Why edamame succotash? My wife hates lima beans and this needed a veggie relish of some sort. Favas or edamame in succotash are a good substitute for those who hate hate HATE lima beans.
I hope y'all will try this simple Southern classic. We served it with a version of our very own creamy red pepper soup.
4 large green tomatoes
2 cups corn meal
1 tablespoon garlic powder
1 teaspoon cayenne pepper
1/2 teaspoon kosher salt
1/2 teaspoon black pepper
1 cup buttermilk
vegetable oil for frying (quantity varies, depending on skillet width)
1 1/4 cups shelled edamame beans
2 ears of corn
1 red bell pepper
1 tablespoon butter
salt and pepper to taste
1 cup your favorite marinara sauce
About thirty minutes before you're going to cook the tomatoes, slice them into 1/4" rounds and salt lightly on both sides. Place on paper towels and let some of the moisture drain out of them.
Put a big pot of water on to boil. Shuck the corn, retaining one or two pale green leaves from the husk. Place the leaves and corn in the water once it boils and cook for ten minutes. When it's done, stand your corn up in the center of a large bowl and cut the kernels off the cob with a sharp chef's knife.
While the corn boils, dice your red bell pepper into 1/4 inch pieces, about the size of a large corn kernel.
Combine the edamame, chopped bell pepper, and corn with the butter, a pinch of salt and a few grinds of pepper and set aside in a microwave-safe bowl.
Pour enough light vegetable oil in a largish skillet to make it 1/4" or so deep. Use corn oil or peanut oil if you want to give the dish additional flavor notes. Turn the heat on to medium-high and let the oil heat.
Next, set up a shallow pie plate with the corn meal, garlic powder, cayenne, salt, and pepper. Mix well. Pour the buttermilk in another bowl (one bigger than the tomato slices).
Have a large plate ready to receive the tomato slices. Dip a slice in buttermilk. Let most of the milk drain off, then dip the wet tomato slice in the cornmeal mix, covering it on both sides. Shake the excess off, and place on the receiving plate. Repeat until all the slices are prepped for frying.
Take a few grains of cornmeal to test the oil's temperature. If you hear a sizzle when you drop them in, the oil is ready.
NOW FOR PETE'S SAKE, BE CAREFUL. Frying can be dangerous if you're not smart about it. Don't let any small children of the "pull-the-pan-down-on-themselves" variety get too close to the stove (always good advice, but especially around hot oil), and beware spatters yourself. And of course, always have a fire extinguisher ready in case things get out of hand.
Also, wear protective clothing. Frying in the nude is not just dangerous and painful, it's aso a little gross. (*Spatter*-OW! What?
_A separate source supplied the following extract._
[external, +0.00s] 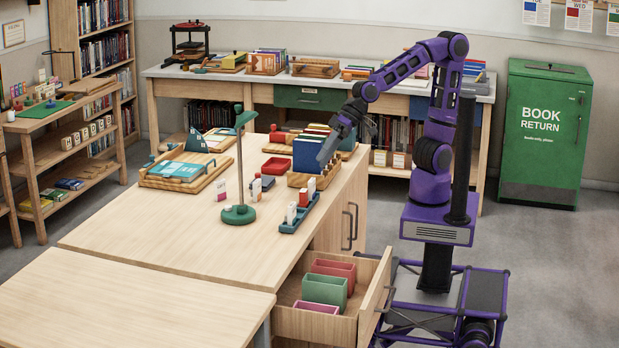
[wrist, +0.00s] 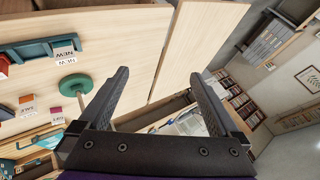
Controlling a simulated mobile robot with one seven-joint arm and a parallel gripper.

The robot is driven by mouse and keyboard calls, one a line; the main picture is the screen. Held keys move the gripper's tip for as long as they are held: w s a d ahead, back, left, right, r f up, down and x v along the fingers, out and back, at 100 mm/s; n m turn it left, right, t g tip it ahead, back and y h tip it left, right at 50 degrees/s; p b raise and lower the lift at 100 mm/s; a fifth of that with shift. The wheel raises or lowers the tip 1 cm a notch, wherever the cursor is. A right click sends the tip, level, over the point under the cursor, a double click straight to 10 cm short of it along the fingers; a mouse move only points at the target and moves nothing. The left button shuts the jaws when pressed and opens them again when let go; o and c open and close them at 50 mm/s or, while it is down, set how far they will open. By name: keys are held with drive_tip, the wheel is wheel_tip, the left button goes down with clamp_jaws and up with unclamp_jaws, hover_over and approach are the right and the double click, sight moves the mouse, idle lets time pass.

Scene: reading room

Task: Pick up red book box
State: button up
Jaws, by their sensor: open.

Ewwww.)
Carefully place each slice of tomato into the frying pan. Don't overcrowd the pan. The slices shoudl not be touching. Fry for about 90 seconds on one side until it begins to take on a little brown color, then carefully turn the slice with a pair of tongs and put the unfried side face down. Fry for another 90 seconds or so (or longer if your oil isn't quite as hot) until that side too takes on color. Remove to a plate covered in paper towels to blot a little of the oil off.
If your pan is small, and your tomato slice plentiful, you may want to put a plate in the oven at about 150F and transfer the fried and drained slices to that plate to keep them warm.
Repeat the frying with the rest of the tomatoes. As you get close to finishing, place the microwave safe bowl of succotash into the microwave and nuke on high for about 90 seconds to warm through. Remove and place the marinara sauce in the microwave. Cover with a paper towel and nuke for about a minute or so on high until the sauce is hot.
Place 1/4 of the tomato slices partially on top of each other on four plates. Stir the succotash and taste for seasoning. After adjusting, spoon the succotash over the slices of tomato. On either side of the row of slice, spoon marinara sauce.
The sweet ripe red tomato in the marinara complements the sour and salty fried green tomato, which has been made soft enough to eat by the heat of the oil. The succotash, even with the butter, adds a little interest and freshness to the meal. Even the most inveterate Yankee (like,er.. me) will enjoy this bit of the South.